We have made a significant discovery in our analysis of the im2col operation. The patterns we observed, captured by Equation (3), demonstrate intra-row and inter-row redundancy and align with the definition of a Hankel matrix [51]. In a Hankel matrix, each skew-diagonal contains constant values. This characteristic implies that for any given skew-diagonal, all elements in that diagonal are identical. When we apply the im2col operation to an input feature map, the resulting output matrix is not just any matrix, but specifically a doubly block Hankel matrix. This means the matrix exhibits a Hankel structure at two levels: (1) Individual block structure: each block within the matrix is a Hankel matrix. Within each block, the elements along any skew-diagonal are constant. (2) Overall matrix structure: the entire matrix, when considering all the blocks collectively, also adheres to the Hankel structure.

To illustrate this, an

n \times n

Hankel matrix can be represented in the following form:

H = (\begin{matrix} a & b & c & \dots & g \\ b & c & d & \dots & h \\ c & d & e & \dots & i \\ ⋮ & ⋮ & ⋮ & ⋱ & ⋮ \\ g & h & i & \dots & m \end{matrix})

(5)

In this matrix, each ascending skew-diagonal from the bottom-left to the top-right has the same value. For example, the first skew-diagonal from the bottom-left corner consists of the element g, the next skew-diagonal consists of h, and so on. The elements of an

n \times n

Hankel matrix are determined by a sequence of length

2 n - 1

. In the matrix

H_{Block}

, all

H_{i j}

are Hankel matrices. This means that each sub-matrix within

H_{Block}

maintains the Hankel property of constant skew-diagonals. This dual-level Hankel structure results in a doubly block Hankel matrix.

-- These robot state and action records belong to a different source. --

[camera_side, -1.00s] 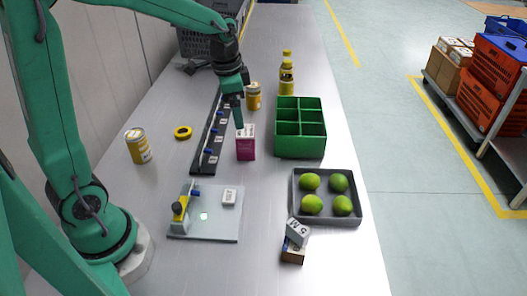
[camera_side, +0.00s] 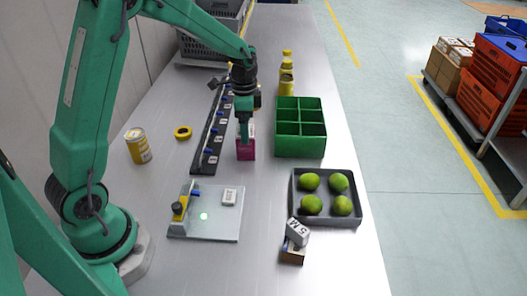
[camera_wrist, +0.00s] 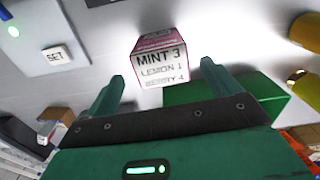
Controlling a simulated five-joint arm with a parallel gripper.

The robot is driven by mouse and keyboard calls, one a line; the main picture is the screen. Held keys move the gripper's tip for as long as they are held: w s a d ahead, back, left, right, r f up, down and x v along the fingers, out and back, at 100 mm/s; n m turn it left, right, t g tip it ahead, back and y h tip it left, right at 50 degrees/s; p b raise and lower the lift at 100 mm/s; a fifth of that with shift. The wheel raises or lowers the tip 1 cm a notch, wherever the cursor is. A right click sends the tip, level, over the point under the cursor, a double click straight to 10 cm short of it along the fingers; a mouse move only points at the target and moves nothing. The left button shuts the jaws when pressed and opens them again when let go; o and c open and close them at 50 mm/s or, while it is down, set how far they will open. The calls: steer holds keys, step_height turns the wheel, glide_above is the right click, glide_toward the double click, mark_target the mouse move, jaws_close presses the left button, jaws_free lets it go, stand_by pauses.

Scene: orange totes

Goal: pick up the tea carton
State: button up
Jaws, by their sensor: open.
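The tea carton is a small magenta box (camera_side: 246,154) standing on the table left of the green divided crate. In the wrist view the carton (camera_wrist: 160,58) shows a pale printed face with "MINT 3", "LEMON 1" and "BERRY 4". My gripper (camera_side: 245,138) points down at the carton in the side view and hides part of its upper side. In the wrist view my gripper's two fingers (camera_wrist: 162,76) are apart. The carton appears between and beyond the fingertips, with a gap on each side; I see no contact.
The green divided crate (camera_side: 299,146) stands close right of the carton. A dark rail with blue parts (camera_side: 196,163) lies left. A grey tray of limes (camera_side: 328,219) and a plate with a small device (camera_side: 222,222) are nearer. Jars and bottles (camera_side: 287,86) stand behind.

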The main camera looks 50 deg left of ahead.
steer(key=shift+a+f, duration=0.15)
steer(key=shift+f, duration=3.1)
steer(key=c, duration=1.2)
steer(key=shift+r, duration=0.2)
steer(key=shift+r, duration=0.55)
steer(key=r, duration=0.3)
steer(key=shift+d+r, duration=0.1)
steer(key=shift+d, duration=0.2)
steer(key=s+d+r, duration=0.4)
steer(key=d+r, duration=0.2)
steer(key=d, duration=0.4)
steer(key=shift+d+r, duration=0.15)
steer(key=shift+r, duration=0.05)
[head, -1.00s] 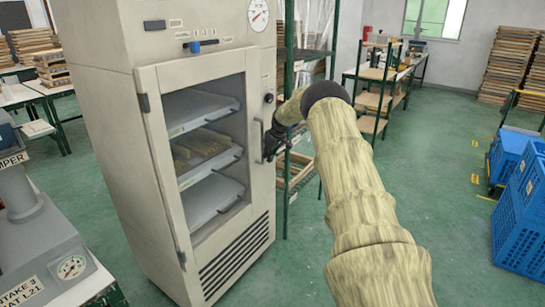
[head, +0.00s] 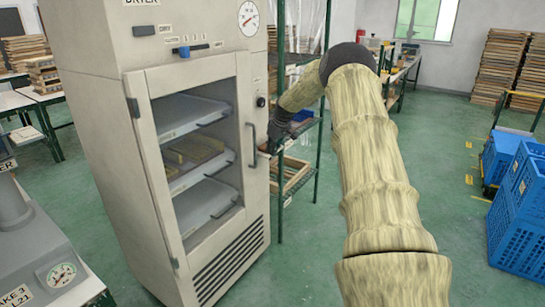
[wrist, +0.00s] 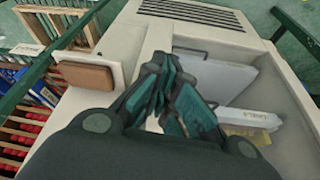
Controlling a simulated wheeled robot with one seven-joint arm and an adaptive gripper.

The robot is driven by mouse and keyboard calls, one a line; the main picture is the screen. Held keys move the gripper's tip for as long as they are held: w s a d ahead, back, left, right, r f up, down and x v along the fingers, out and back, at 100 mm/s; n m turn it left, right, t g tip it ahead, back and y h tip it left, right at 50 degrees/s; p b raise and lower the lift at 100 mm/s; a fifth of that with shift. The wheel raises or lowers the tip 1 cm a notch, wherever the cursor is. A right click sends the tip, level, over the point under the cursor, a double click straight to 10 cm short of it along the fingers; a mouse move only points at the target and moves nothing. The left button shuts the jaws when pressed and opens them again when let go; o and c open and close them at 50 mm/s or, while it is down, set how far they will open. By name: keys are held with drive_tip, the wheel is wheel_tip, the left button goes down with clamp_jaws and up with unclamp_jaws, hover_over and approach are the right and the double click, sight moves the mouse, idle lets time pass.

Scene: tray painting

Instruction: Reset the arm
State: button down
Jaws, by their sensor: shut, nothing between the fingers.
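My arm (head: 375,160) reaches forward and bends left at a dark joint. My gripper (head: 270,145) is small and partly dark against the background, just right of the door handle (head: 251,145) of the beige dryer (head: 110,130). In the wrist view my gripper (wrist: 165,95) shows its green-dark fingers shut together and empty. The dryer (wrist: 200,25) fills much of that view beyond the fingers. The dryer door appears closed, with trays (head: 185,115) behind its window. Whether the fingers touch the dryer is hard to tell.
A green-posted rack (head: 322,120) with wooden trays stands right behind my gripper. Blue crates (head: 515,215) stand at the right. A grey machine (head: 40,235) with a gauge is at the lower left. Green floor is open between my arm and the crates.

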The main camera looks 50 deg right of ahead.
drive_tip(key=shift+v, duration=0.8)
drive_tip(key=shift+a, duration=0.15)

H_{B l o c k} = (\begin{matrix} H_{11} & H_{12} & \dots & H_{1 N} \\ H_{12} & H_{22} & \dots & H_{2 N} \\ ⋮ & ⋮ & ⋮ & ⋮ \\ H_{1 N} & H_{2 N} & \dots & H_{N N} \end{matrix})

(6)

By exploiting this doubly block Hankel structure, the convolution operation is effectively translated into a multiplication between a Hankel matrix and a vector. This translation takes advantage of the inherent redundancy within Hankel matrices, allowing for a more computationally efficient multiplication compared to standard matrix-vector multiplication. To harness this efficiency, the Fast Fourier Transform (FFT) is utilized to significantly optimize the computation of Hankel-matrix-vector multiplication, resulting in substantial performance improvements for convolutions in CNNs. Detailed information about the proposed fine-grained FFT-based convolution method will be presented in the next section.

4.6. Data Correspondence

As discussed in Section 4.5, the unrolled matrix generated by the im2col process is indeed a doubly Hankel matrix. This indicates that each block within the matrix is a Hankel matrix in itself, and collectively, these blocks contribute to forming a larger Hankel matrix structure. Equally important, we identify the data correspondence between the original feature map and the expanded output. As illustrated in Figure 8, the elements bounded by the red lines on the right correspond to each row in the original feature map. This visualization demonstrates the data correspondence between the data before and after the im2col operation, highlighting how the im2col operation rearranges the elements in the feature map into the expanded output. Due to this clear data correspondence, it is not necessary to fully unroll the input feature map since all the elements can be retrieved from the input feature map. By exploiting this structure, it becomes possible to optimize memory usage by storing only unique elements or blocks, reducing redundancy, and avoiding the need to replicate data unnecessarily.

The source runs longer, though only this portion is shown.